start

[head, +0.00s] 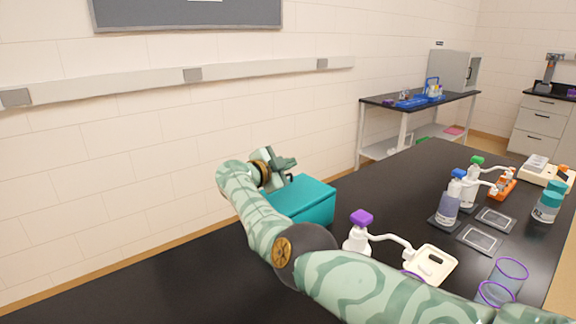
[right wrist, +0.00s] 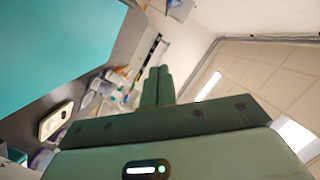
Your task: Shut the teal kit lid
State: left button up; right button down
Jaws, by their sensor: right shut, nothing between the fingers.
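The teal kit (head: 312,209) stands at the far left end of the black table in the head view. Its lid (head: 307,188) looks flat and level on top, with no raised panel visible. My right arm hides the kit's left part. My right gripper (head: 285,165) is above the lid's back left part, shut and empty; I cannot tell whether it touches. In the right wrist view the shut fingers (right wrist: 157,86) point away from the camera, and a broad teal surface (right wrist: 50,45) of the kit fills the upper left. My left gripper is out of view.
Other pump bottles (head: 449,205), dark plates (head: 480,238) and purple-rimmed cups (head: 510,270) are farther right. The table behind the kit is clear.

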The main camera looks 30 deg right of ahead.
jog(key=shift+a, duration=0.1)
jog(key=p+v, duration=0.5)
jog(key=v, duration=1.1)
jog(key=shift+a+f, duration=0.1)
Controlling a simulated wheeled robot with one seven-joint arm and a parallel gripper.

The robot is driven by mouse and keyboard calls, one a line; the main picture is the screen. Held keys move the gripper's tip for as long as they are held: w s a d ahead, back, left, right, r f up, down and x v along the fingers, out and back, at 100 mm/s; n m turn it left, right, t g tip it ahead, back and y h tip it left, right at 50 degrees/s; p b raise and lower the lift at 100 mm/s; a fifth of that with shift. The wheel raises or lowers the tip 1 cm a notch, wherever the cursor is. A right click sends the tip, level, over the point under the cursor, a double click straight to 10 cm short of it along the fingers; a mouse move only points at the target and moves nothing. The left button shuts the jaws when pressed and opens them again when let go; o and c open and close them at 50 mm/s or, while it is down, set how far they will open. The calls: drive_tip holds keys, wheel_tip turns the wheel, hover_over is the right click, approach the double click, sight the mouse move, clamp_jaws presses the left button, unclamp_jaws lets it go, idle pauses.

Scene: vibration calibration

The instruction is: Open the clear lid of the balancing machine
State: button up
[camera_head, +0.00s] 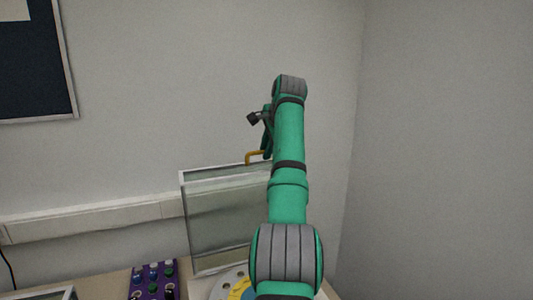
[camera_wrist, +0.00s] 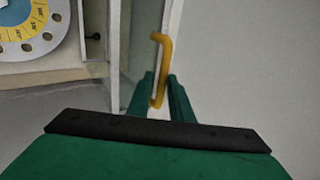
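The clear lid (camera_head: 215,215) of the balancing machine stands raised, roughly upright, in the head view; my arm covers its right part. Its yellow handle (camera_head: 250,157) sticks out at the lid's top edge. In the wrist view the handle (camera_wrist: 158,60) is a yellow bar on the lid's pale frame. My gripper (camera_wrist: 161,77) has its two green fingers apart, with the lower end of the handle between them and a gap showing. The balancing machine's white dial disc with yellow and blue scale (camera_wrist: 45,30) shows at upper left. My fingertips are mostly hidden in the head view.
A purple panel with several knobs (camera_head: 153,282) sits on the table left of the machine. A white wall rail (camera_head: 90,220) runs behind the lid. A dark framed board (camera_head: 35,60) hangs at upper left. The wall space above the lid is clear.

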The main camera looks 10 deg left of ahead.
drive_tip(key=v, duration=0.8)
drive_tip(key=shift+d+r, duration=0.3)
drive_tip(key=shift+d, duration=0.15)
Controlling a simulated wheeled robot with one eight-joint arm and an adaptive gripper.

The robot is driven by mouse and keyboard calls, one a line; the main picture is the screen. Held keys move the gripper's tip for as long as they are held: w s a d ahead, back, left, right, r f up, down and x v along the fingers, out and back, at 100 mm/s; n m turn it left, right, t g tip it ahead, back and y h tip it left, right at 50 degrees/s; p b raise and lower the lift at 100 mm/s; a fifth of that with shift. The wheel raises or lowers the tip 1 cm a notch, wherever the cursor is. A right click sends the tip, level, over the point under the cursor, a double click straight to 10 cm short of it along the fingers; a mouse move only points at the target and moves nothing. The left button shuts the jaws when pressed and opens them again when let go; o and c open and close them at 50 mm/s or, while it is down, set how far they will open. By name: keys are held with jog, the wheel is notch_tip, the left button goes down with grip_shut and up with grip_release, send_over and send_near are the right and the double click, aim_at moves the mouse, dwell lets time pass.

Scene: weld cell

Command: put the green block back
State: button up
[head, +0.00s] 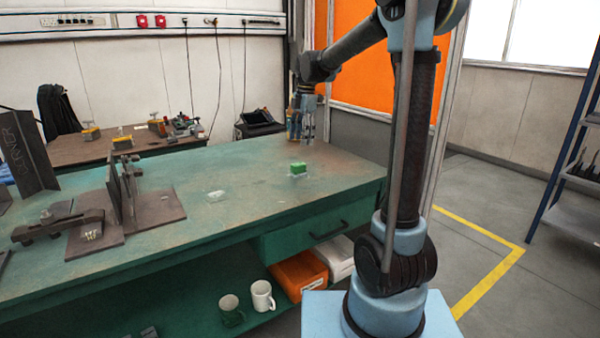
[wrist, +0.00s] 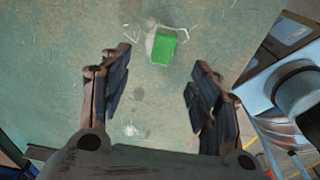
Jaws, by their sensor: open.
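The green block (head: 298,168) sits on the green workbench (head: 240,175), near its right end, on a pale whitish patch. It also shows in the wrist view (wrist: 164,46), at the top middle, beyond the gap between the fingers. My gripper (head: 301,138) is above the bench, a little behind and above the block in the head view. In the wrist view my gripper (wrist: 160,72) is open and empty, its two fingers wide apart. It appears apart from the block.
A pale patch (head: 215,196) lies on the bench left of the block. A metal fixture (head: 125,200) stands on the bench's left part. Below are an orange bin (head: 300,275) and a white mug (head: 262,296). A second table (head: 85,150) stands behind. The bench around the block is clear.

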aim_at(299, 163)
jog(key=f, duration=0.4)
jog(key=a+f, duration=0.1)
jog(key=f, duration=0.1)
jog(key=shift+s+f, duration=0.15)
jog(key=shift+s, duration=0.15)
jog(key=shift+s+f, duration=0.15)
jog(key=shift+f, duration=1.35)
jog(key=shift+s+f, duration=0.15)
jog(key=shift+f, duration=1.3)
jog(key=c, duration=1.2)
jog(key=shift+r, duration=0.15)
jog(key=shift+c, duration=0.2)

end

GIVEN INSTRUCTION: Tally up the lines in the preceding listing that contain the string "Controlling". Respond with the number and nothing else.

FULL SOLUTION: 2